**DIRECTIONS**
Copy all lines that contain the word "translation".
## Start
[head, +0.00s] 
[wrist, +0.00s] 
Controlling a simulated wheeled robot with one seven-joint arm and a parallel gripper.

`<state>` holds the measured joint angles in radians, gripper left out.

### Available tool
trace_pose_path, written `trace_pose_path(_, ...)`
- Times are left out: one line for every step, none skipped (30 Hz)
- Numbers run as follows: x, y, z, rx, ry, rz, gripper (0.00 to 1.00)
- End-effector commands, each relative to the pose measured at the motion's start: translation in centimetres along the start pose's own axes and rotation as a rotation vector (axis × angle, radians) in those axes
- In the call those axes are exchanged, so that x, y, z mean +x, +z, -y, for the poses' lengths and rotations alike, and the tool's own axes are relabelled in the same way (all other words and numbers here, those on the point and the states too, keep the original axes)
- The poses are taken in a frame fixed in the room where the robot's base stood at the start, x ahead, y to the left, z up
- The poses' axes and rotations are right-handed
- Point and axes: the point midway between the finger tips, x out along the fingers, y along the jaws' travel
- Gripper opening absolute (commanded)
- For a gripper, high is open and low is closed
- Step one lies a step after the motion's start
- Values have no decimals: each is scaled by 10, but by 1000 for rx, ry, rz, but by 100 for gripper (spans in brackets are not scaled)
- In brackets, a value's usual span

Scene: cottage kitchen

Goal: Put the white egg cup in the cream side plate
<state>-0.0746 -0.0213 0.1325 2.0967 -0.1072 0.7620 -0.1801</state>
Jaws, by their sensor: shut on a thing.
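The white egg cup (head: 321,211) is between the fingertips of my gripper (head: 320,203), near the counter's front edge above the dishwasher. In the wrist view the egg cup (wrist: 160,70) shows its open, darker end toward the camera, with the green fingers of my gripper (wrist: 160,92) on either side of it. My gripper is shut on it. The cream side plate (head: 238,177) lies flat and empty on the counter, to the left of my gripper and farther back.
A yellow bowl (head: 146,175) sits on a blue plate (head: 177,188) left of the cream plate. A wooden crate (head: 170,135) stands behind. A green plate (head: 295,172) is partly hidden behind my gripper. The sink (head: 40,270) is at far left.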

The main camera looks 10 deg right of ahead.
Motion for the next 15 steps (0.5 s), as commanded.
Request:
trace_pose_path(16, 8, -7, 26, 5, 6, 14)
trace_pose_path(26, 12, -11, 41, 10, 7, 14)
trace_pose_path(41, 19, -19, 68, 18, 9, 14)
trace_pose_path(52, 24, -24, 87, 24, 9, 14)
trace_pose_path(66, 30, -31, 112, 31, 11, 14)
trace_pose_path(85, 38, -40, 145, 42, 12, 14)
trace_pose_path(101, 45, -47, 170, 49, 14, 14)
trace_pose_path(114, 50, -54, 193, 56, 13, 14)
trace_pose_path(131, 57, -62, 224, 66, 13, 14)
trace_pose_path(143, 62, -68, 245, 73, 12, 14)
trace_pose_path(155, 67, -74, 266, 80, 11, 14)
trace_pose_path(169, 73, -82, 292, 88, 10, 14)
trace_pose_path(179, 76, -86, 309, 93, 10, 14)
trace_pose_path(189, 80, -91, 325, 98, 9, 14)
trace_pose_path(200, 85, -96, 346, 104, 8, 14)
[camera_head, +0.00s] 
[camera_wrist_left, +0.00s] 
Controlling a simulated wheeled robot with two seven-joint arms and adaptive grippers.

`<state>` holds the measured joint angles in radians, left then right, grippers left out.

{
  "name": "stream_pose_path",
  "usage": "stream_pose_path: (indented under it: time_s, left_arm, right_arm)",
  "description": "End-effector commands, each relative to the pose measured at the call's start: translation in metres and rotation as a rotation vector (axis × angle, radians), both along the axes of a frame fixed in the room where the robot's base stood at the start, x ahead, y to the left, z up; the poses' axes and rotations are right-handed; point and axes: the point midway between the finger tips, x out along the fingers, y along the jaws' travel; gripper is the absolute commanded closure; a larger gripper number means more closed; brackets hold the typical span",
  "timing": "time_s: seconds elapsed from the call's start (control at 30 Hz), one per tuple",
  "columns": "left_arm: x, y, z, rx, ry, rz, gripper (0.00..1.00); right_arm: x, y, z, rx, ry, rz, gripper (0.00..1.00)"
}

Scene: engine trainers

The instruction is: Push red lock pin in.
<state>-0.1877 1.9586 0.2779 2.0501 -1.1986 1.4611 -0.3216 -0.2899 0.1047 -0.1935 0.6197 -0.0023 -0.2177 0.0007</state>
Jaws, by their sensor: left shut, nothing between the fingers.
## End
**RESPONSE TO THIS EXERCISE**
- End-effector commands, each relative to the pose measured at the motion's start: translation in centimetres along the start pose's own axes and rotation as a rotation vector (axis × angle, radians) in those axes
  "description": "End-effector commands, each relative to the pose measured at the call's start: translation in metres and rotation as a rotation vector (axis × angle, radians), both along the axes of a frame fixed in the room where the robot's base stood at the start, x ahead, y to the left, z up; the poses' axes and rotations are right-handed; point and axes: the point midway between the finger tips, x out along the fingers, y along the jaws' travel; gripper is the absolute commanded closure; a larger gripper number means more closed; brackets hold the typical span",

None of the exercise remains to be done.